Not enough, however, for Linklater to beat Alejandro González Iñárritu at Saturday’s Directors Guild of America awards, traditionally the most accurate bellwether of Oscar victory in the category. Only seven times in 67 years has the DGA winner not been echoed by the Academy, though over half those exceptions have come in the last two decades. Iñárritu’s victory caught a few pundits off guard, but wasn’t as unexpected as it would been a fortnight ago, before Birdman flew off with top honours from the Producers’ and Screen Actors’ Guilds. And you’d be hard pressed to deny the directorial verve of Iñárritu’s work in the backstage drama: like Boyhood, it’s a high-wire novelty item, though its artificial one-take conceit lends it a lot more flash and dazzle. Thus have the lines been drawn, with Linklater the clear critics’ choice and Iñárritu (the lone previous nominee in this category, for Babel) favoured by his awed peers. Bafta, however, blurred the picture last night with a rallying victory for the former; this one’s going down to the wire, but it seems the Mexican may just follow his friend and compatriot, Gravity champ Alfonso Cuarón, to the podium.

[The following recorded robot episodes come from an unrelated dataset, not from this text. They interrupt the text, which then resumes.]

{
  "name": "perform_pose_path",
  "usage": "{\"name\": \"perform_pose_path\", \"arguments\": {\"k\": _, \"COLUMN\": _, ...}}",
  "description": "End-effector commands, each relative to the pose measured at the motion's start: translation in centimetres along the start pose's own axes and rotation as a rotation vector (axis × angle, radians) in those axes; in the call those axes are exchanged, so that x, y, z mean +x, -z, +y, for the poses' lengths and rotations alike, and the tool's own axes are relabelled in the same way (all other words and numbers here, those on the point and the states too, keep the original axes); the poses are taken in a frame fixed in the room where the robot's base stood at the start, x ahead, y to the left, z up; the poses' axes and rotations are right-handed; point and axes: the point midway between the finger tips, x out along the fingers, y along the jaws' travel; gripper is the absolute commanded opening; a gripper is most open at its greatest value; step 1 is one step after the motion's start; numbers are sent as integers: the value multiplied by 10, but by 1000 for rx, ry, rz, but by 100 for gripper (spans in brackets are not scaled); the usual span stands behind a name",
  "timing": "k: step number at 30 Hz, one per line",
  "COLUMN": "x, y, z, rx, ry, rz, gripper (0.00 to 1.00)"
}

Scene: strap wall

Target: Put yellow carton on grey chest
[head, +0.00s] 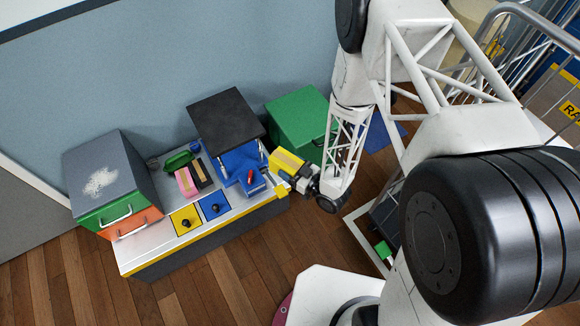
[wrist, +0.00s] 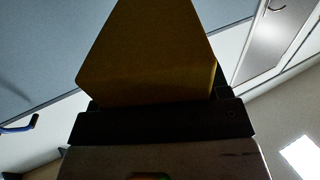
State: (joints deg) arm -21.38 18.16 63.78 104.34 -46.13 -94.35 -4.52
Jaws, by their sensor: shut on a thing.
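The yellow carton (head: 287,160) is at the right end of the counter in the head view. My gripper (head: 286,176) is shut on it. In the wrist view the yellow carton (wrist: 152,50) stands large above the dark jaw (wrist: 150,123), and its far end is cut off by the frame. The grey chest (head: 85,160) sits at the left end of the counter. It has a grey top with a white patch, and green and orange drawers with handles. The gripper and carton are well to the right of it.
A blue unit with a black top (head: 226,117) stands between the carton and the grey chest. Pink (head: 186,181) and green (head: 178,161) items lie beside the chest. Yellow (head: 187,218) and blue (head: 214,205) knobbed panels line the front edge. A green box (head: 297,119) stands behind the carton.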

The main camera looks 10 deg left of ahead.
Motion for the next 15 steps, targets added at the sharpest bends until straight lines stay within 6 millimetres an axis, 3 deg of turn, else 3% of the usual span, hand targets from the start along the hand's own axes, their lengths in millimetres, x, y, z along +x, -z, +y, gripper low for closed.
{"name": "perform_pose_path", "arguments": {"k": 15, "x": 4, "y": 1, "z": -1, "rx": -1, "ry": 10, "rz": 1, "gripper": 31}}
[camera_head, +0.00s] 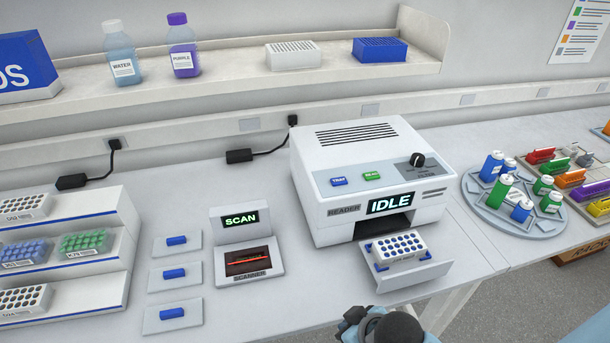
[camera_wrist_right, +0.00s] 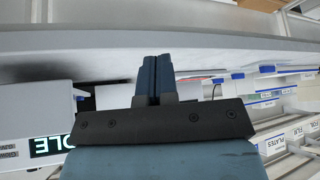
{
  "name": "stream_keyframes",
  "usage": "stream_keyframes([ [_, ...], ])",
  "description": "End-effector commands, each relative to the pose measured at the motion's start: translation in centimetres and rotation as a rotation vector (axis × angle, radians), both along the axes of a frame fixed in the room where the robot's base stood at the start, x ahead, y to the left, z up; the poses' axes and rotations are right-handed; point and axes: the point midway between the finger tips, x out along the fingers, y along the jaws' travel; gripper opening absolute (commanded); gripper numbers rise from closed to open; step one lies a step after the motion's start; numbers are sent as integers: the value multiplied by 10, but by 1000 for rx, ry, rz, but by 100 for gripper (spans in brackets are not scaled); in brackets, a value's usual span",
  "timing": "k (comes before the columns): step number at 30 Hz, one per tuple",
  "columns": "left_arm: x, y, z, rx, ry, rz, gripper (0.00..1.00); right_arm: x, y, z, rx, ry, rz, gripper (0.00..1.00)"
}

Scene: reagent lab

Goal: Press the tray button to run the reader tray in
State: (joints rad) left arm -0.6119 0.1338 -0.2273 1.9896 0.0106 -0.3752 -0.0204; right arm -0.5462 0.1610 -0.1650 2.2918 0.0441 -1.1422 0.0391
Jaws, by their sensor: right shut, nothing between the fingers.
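The white reader (camera_head: 370,185) stands on the bench, its display (camera_head: 391,203) showing IDLE. The blue tray button (camera_head: 339,181) is on its top panel, left of a green button (camera_head: 372,176). The reader tray (camera_head: 420,272) sticks out at the front, holding a white rack with blue-ringed wells (camera_head: 398,249). My right gripper (camera_wrist_right: 154,78) is shut and empty in the wrist view. Part of my right arm shows at the bottom of the head view, in front of the tray and apart from the buttons. Part of the reader's display also shows in the wrist view (camera_wrist_right: 50,145). My left gripper is not in view.
A scanner (camera_head: 248,264) with a SCAN sign and several blue-handled plates lie left of the reader. A stepped rack (camera_head: 125,240) is at far left. A round carousel (camera_head: 485,208) with cans stands right. A shelf (camera_head: 230,75) runs behind. A black knob (camera_head: 417,160) rises from the reader's top.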

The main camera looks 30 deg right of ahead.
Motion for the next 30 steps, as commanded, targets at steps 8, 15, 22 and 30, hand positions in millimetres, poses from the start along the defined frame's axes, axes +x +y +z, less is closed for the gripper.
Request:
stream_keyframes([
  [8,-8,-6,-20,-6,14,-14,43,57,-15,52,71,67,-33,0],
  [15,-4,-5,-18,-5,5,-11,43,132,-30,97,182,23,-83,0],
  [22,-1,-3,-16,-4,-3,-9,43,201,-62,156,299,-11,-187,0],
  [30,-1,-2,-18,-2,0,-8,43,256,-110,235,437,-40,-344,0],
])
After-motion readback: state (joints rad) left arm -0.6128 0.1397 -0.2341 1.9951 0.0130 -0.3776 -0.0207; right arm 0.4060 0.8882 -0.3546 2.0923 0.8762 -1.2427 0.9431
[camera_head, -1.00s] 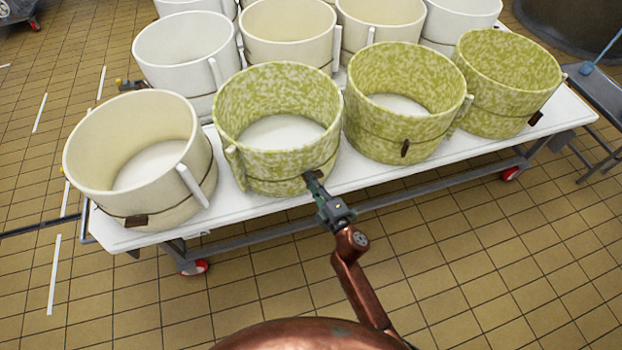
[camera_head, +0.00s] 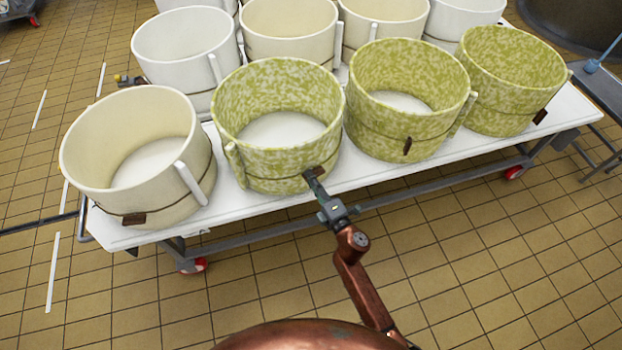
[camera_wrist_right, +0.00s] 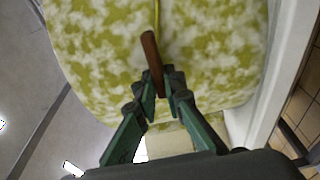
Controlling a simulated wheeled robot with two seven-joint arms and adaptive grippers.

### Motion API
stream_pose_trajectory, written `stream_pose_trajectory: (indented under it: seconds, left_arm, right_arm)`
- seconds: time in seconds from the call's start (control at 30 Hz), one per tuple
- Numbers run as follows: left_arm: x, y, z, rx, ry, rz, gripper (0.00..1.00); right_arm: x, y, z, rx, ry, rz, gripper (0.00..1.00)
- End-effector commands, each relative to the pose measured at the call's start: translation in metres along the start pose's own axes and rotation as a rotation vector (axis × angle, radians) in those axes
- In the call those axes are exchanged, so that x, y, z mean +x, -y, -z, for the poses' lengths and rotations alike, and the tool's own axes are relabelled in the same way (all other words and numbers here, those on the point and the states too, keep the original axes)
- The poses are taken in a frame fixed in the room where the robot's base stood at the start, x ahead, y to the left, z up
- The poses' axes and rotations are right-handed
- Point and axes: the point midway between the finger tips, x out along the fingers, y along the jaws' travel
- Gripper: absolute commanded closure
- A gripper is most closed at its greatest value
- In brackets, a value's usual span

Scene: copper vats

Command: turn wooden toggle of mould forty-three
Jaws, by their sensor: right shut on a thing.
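A green-and-cream mottled mould (camera_head: 270,160) stands at the front edge of the white table, with a cord around it. Its brown wooden toggle (camera_wrist_right: 151,55) hangs on the cord at the mould's front wall; in the head view the toggle (camera_head: 315,171) is partly hidden by the fingertips. My right gripper (camera_head: 318,182) reaches up to it from the front. In the wrist view its green fingers (camera_wrist_right: 166,82) are closed on the toggle's lower end, and the toggle leans slightly. No number is readable on the mould. My left gripper is not in view.
More mottled moulds (camera_head: 400,125) stand to the right, each with a cord and dark toggle. A cream mould (camera_head: 110,200) stands to the left, and white ones (camera_head: 185,75) behind. The white table (camera_head: 245,208) has red-wheeled casters. The tiled floor in front is clear.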

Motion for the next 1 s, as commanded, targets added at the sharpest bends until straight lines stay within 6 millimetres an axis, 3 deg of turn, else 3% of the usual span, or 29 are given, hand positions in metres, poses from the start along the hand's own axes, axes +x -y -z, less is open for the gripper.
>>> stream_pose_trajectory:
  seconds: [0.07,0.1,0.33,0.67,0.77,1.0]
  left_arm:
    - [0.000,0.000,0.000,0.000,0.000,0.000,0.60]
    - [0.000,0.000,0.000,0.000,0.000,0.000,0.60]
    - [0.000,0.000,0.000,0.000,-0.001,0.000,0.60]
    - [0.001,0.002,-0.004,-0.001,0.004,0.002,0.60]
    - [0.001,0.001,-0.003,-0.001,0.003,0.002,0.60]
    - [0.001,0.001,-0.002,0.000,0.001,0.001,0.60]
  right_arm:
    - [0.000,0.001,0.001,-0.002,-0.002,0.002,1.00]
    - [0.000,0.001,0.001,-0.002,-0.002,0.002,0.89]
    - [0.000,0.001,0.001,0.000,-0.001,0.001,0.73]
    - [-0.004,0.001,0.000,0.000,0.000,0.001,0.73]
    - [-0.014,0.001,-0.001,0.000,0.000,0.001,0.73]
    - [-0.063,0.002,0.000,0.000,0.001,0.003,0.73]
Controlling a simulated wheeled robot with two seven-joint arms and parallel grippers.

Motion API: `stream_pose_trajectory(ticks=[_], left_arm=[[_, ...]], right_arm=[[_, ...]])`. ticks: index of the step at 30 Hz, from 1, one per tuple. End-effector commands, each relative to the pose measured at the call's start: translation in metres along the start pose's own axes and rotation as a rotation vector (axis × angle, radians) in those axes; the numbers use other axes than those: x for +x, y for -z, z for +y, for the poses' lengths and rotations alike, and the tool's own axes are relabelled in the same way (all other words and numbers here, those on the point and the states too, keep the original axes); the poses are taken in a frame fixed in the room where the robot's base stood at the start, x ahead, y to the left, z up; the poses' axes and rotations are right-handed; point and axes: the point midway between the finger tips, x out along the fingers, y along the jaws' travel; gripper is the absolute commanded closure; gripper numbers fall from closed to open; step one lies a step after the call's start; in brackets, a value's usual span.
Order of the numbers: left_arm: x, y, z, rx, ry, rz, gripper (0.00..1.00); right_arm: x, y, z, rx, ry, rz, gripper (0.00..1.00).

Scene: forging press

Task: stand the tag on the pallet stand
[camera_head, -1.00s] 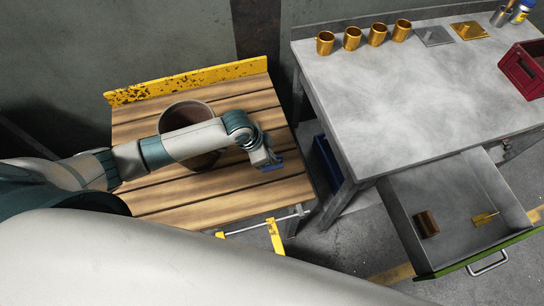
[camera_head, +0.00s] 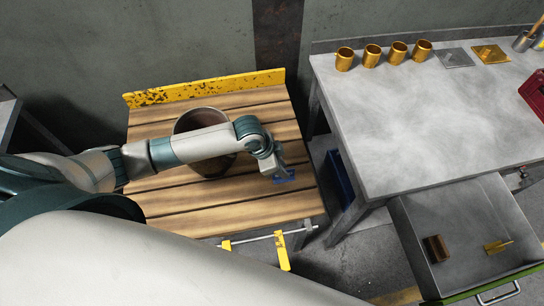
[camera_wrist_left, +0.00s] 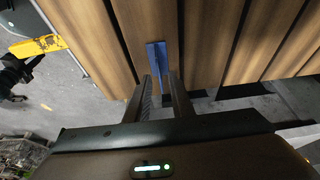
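The tag is a small blue piece (camera_head: 286,178) at the front right part of the pallet stand (camera_head: 170,205), a slatted wooden top with a yellow back board. In the left wrist view the tag (camera_wrist_left: 157,56) looks like a narrow upright blue plate over the slats. My left gripper (camera_head: 281,171) is just above the tag in the head view. In the left wrist view its fingers (camera_wrist_left: 159,80) are apart, with a gap between them, and the tag shows at and beyond their tips. The tag's foot is hard to make out. My right gripper is not in view.
A brown round pot (camera_head: 200,120) stands on the pallet stand behind my left forearm. A yellow clamp (camera_head: 282,250) is on the front edge. To the right are a grey table (camera_head: 420,120) with several brass cups and an open drawer (camera_head: 470,235).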

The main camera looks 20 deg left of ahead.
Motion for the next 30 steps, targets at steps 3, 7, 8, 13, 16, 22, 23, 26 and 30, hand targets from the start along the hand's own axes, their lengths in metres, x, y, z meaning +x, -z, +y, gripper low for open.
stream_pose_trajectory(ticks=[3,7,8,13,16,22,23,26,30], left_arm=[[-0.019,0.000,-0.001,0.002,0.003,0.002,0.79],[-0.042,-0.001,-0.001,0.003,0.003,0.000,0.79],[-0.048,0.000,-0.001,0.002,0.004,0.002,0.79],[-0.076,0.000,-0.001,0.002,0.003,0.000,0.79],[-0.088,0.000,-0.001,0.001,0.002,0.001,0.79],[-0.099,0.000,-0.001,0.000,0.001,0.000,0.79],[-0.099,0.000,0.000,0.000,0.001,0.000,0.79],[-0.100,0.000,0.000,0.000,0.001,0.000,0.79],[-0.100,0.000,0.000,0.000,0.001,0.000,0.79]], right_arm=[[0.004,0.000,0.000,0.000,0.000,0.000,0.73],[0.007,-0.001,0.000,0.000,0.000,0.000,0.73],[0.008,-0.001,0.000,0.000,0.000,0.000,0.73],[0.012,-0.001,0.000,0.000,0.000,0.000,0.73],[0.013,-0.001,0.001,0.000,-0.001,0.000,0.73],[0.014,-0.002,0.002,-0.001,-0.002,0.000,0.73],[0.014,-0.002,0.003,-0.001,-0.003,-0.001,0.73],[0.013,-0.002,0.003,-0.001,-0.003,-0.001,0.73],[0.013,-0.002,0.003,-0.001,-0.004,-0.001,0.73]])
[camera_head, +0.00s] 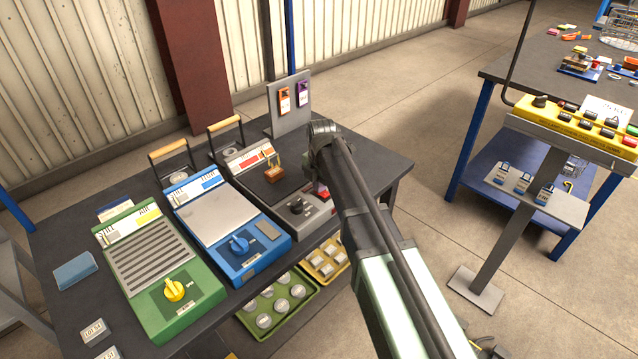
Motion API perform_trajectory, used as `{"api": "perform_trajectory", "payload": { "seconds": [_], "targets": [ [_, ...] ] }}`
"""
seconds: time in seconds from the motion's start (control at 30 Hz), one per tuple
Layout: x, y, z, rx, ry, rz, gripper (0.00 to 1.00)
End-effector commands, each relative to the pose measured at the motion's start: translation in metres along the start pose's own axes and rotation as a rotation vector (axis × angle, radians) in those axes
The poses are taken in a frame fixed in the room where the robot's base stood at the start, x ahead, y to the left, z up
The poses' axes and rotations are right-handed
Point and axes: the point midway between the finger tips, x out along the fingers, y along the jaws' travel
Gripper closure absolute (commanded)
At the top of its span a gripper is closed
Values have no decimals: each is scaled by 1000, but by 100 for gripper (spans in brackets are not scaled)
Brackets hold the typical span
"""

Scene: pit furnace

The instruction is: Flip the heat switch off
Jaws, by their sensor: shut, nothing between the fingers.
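A small red switch (321,191) sits on the front right of a grey unit (318,218) with a dark top plate. It is partly covered by my arm, and its position cannot be read. A black knob (296,206) is to its left on the same front panel. My gripper (316,178) points down at the end of my arm, just above or beside the red switch. It is small and dark here, its fingertips are mostly hidden, and it holds nothing I can see. I cannot tell whether it touches the switch.
A brown piece with yellow prongs (274,172) rests on the grey unit's plate. A blue unit (232,262) and a green unit (170,317) stand to the left. An upright panel (288,118) carries orange and purple tags behind. A yellow control box (572,124) stands right.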

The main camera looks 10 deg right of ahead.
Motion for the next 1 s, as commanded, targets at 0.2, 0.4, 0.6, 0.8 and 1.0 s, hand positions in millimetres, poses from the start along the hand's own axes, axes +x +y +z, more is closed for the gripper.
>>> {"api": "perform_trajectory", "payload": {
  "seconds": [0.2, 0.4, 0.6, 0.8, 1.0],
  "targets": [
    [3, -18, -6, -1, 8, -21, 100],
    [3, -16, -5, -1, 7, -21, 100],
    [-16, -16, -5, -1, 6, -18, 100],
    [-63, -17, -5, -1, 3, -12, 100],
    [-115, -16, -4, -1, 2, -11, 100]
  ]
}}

Will win: Alejandro González Iñárritu

Should win: Richard Linklater

Hey, where’s ... Ava DuVernay? In the #OscarsSoWhite hysteria that followed last month’s nominations announcement, much was made of the Academy failing to hand its what would have been a history-making nomination to a black female film-maker. Demographics, however, are a secondary concern: it’s DuVernay’s formally vibrant, sociologically astute direction of Selma that deserved the nod, not her skin colour.